Quando fez, em 1928, a famosa palestra sobre a presença da mulher na literatura inglesa, na Universidade de Cambridge, Virginia Woolf jamais poderia imaginar que a famosíssima Britannica iria ignorar sua posição feminista e omitir de sua bibliografia o livro A Room of One’s Own, onde foi publicada a conferência e outros escritos.

Como se vê, não é privilégio tupiniquim o esquecimento proposital da contribuição cultural da mulher em vários campos do saber e das artes. No caso específico da literatura, a questão é mais séria ainda. Afinal, tanto Silvio Romero como José Veríssimo –famosos historiadores da nossa literatura no século 19-- registraram pouquíssimos nomes femininos.

E na História Concisa da Literatura Brasileira –a mais usada no ensino atual— o prof. Alfredo Bosi só menciona quatro nomes de poetisas: Francisca Júlia, Gilka Machado, Auta de Sousa e Narcisa Amália. Mesmo assim, somente a primeira mereceu biografia e algum destaque.

Mas essa ausência, que passa uma idéia equivocada da influência feminina na cultura do país, vem sendo corrigida através de pesquisas, teses, livros, artigos e ensaios. Escritoras Brasileiras do Século XIX, organizado por Zaidhé Muzart, foi o pontapé inicial  em direção a uma reavaliação desse nosso patrimônio literário e cultural.

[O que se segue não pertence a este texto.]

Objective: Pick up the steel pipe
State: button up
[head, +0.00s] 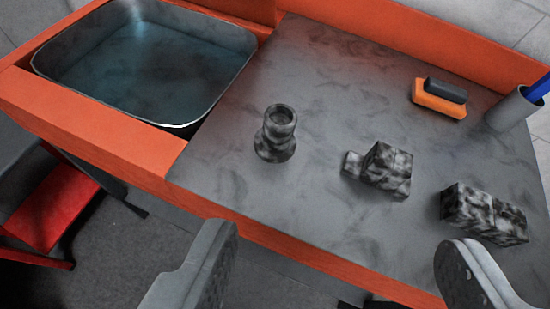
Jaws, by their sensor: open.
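The steel pipe appears to be the short, round, dark mottled piece (278,134) standing upright on the grey worktop, left of its middle. It has an open top end and a wider flared base. My gripper (338,240) is open and empty, its two grey fingers wide apart at the bottom of the head view. The pipe is beyond the fingers, nearer the left finger in the picture, and nothing touches it.
A mottled stepped block (387,169) and a longer mottled block (483,214) lie right of the pipe. An orange-and-black brush-like item (439,97) and a grey cup (511,111) with a blue item stand farther right. A basin (50,62) is left. The worktop (330,75) behind the pipe is clear.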

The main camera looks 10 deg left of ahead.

Publicado em 2000, o livro, com cerca de 1000 páginas, revela nada menos que 52 autoras e mostra nomes que nunca ouvimos falar —resultado desse trabalho paciente de “revolver escombros e garimpar entulhos” conforme texto introdutório da própria autora, Zaidhé Muzart

É inquestionável o mérito desse trabalho --e de um sem número de outros que foram surgindo sobre as questões relativas à mulher. É crescente, sem duvida,  a  presença delas em todas as áreas das atividades humanas. Hoje, temos até uma presidente mulher. Quanto à literatura mais recente, não podemos nos queixar. Existem muitas escritoras mulheres e elas também se apresentam em dissertações, teses de doutorado, pesquisas apresentadas em congressos e outras publicações.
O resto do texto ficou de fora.